[Manipulation episode records]
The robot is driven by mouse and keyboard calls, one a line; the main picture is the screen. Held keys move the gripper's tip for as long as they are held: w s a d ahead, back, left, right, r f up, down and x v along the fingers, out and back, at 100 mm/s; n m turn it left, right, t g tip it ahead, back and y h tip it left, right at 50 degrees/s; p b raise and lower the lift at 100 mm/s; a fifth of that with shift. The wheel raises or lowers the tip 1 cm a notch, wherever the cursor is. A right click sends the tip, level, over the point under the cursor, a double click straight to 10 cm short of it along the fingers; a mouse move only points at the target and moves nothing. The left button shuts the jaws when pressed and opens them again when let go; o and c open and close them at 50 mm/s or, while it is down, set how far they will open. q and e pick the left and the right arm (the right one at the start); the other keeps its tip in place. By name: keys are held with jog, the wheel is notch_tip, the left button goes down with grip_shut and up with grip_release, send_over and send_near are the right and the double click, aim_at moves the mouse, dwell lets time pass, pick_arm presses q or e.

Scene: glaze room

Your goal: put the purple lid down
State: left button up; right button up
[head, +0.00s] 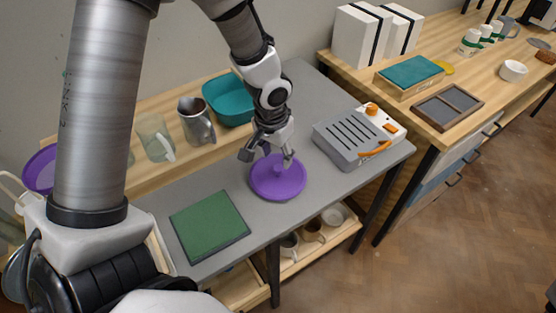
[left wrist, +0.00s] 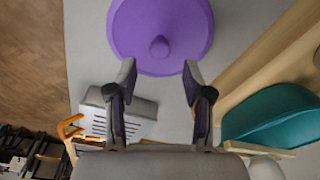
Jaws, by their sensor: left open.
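The purple lid (head: 290,188) lies flat on the grey tabletop (head: 225,178), near its middle, with its round knob facing up. It also shows at the top of the left wrist view (left wrist: 130,30), its upper edge cut off by the frame. My left gripper (head: 267,159) is open just above the lid. In the left wrist view, the spread fingertips of my left gripper (left wrist: 160,73) stand at the lid's near edge, and the knob (left wrist: 160,47) is beyond them, in line with the gap. Nothing is between the fingers. My right gripper is not in view.
A green mat (head: 209,226) lies left of the lid, and a grey slotted device (head: 345,140) with orange parts stands right. Behind are a teal bin (head: 228,100), a metal pitcher (head: 195,120) and a clear jug (head: 155,138). Bare grey surface surrounds the lid.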

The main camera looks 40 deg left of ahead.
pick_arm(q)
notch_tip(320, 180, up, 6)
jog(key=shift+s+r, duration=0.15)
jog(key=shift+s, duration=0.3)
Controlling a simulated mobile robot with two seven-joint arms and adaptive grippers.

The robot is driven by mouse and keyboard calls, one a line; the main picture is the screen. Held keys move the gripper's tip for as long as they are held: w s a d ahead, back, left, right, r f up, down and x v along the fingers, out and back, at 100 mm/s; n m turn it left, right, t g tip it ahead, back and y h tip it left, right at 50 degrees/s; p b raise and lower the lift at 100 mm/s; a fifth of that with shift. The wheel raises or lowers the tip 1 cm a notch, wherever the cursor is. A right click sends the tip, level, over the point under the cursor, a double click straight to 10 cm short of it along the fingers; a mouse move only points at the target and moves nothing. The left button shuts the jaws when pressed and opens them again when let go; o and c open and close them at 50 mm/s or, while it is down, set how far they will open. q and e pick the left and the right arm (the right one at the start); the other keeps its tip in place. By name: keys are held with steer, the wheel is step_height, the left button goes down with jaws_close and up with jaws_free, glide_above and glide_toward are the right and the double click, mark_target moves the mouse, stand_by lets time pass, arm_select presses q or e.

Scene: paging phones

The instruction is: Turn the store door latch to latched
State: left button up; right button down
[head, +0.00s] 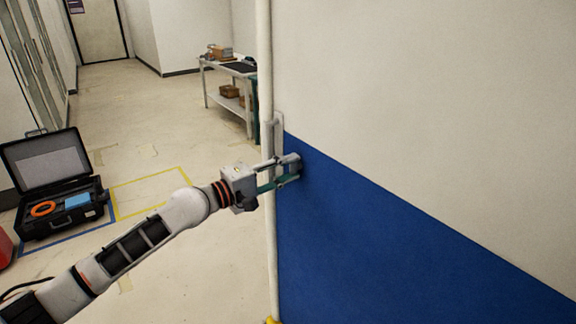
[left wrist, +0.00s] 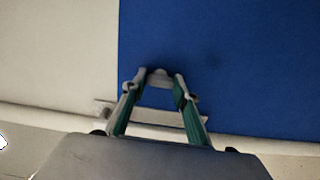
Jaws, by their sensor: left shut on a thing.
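The store door fills the right side of the head view, with a white upper part (head: 420,90) and a blue lower part (head: 400,250). A grey upright plate (head: 279,132) is at the door's edge. My left gripper (head: 289,171) reaches in from the left, past this edge, to the blue face. In the left wrist view its green-sided fingers (left wrist: 159,88) close around a small grey piece, the latch (left wrist: 158,73), on the blue panel. The fingers hide most of the latch in the head view, so I cannot tell its turn angle. My right gripper is out of view.
An open black case (head: 55,190) with an orange ring and a blue item stands on the floor at left. A table (head: 228,72) with boxes stands behind the door edge. The floor between them is mostly clear, with a yellow taped outline.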

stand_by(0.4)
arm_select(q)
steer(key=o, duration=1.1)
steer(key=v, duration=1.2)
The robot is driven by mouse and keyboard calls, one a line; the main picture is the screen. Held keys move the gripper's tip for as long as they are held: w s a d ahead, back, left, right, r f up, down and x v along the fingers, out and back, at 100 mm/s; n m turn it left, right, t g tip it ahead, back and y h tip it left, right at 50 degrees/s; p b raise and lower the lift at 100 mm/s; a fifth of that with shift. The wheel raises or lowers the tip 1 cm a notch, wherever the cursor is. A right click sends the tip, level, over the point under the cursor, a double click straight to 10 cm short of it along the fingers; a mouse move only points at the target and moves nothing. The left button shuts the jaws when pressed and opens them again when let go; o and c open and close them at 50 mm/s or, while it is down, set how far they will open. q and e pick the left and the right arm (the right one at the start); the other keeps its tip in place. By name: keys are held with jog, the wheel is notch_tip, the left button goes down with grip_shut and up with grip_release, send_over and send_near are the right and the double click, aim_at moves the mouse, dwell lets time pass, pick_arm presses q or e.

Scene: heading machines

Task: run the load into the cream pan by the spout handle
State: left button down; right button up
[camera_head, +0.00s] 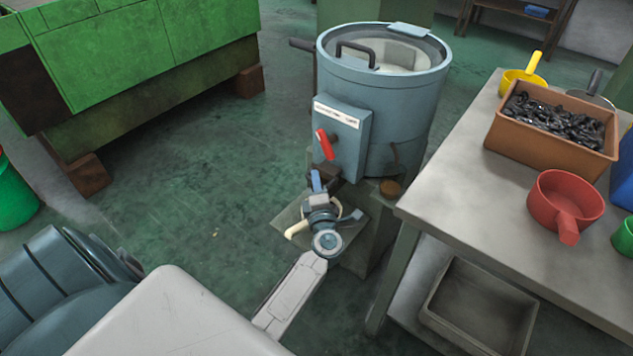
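A grey-blue drum machine (385,110) stands in the middle, with a pale interior under its partly open top. A red lever (324,145) is on its front box. Below it, a small blue handle (317,181) sticks up at the spout area. My left gripper (319,205) is at this handle, seen from behind my wrist; whether its fingers touch or grip it cannot be told. A cream piece (297,230), perhaps the cream pan's handle, shows just left of my gripper; the rest of it is hidden. My right gripper is not in view.
The table (455,190) at right holds a brown tub (535,145) of dark metal parts, plus yellow (522,78), red (565,205) and green (624,236) scoops. An empty grey bin (478,310) is under it. A green machine (130,50) stands at left. Floor between is clear.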

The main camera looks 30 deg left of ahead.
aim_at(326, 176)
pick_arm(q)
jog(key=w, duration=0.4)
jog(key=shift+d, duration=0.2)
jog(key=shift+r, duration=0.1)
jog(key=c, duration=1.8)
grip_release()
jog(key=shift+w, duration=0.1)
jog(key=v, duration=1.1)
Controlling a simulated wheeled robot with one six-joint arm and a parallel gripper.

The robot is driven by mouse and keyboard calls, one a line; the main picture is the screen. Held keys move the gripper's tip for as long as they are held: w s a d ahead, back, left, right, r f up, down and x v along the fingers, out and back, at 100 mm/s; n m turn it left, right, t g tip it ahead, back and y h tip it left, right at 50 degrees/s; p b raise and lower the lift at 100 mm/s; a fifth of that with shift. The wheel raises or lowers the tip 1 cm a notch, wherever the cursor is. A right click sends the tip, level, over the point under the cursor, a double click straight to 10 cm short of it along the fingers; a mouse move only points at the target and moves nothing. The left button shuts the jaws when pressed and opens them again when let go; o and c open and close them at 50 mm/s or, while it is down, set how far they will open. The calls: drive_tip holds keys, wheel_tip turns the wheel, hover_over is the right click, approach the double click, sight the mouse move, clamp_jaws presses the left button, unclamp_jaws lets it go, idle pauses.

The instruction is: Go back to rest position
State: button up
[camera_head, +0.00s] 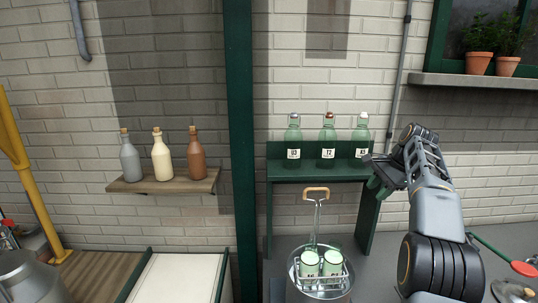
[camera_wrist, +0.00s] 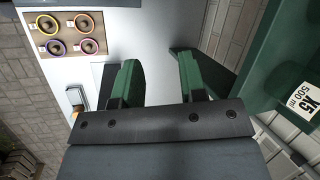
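My gripper (camera_head: 380,178) is at the right end of the green shelf (camera_head: 315,171), just in front of and below the rightmost bottle. In the wrist view its two green fingers (camera_wrist: 157,78) are apart with nothing between them. Three green glass bottles stand upright in a row on the shelf: the left one (camera_head: 293,140), the middle one (camera_head: 327,140) with a red cap, and the right one (camera_head: 360,140). The right bottle's label (camera_wrist: 296,97) reads X5 500 ml in the wrist view, close beside my gripper.
A metal carrier (camera_head: 320,276) with a wooden handle holds green-and-white containers below the shelf. A wooden wall shelf (camera_head: 164,181) bears grey, cream and brown bottles. A green post (camera_head: 240,130) stands between. A board with coloured rings (camera_wrist: 66,35) shows in the wrist view.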

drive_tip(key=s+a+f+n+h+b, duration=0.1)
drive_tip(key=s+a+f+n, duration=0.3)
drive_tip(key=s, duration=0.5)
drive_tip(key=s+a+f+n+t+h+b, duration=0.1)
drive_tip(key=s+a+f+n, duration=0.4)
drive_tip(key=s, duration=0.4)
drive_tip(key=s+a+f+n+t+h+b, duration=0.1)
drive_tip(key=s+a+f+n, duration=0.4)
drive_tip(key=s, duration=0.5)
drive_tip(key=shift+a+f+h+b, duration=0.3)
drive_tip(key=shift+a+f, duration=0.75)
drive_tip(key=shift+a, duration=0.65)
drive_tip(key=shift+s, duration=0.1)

(Set exercise): From the entries, copy out each line containing the word "simulated".

(Exercise output):
Controlling a simulated mobile robot with two seven-joint arms and adaptive grippers.
Controlling a simulated wheeled robot with one six-joint arm and a parallel gripper.

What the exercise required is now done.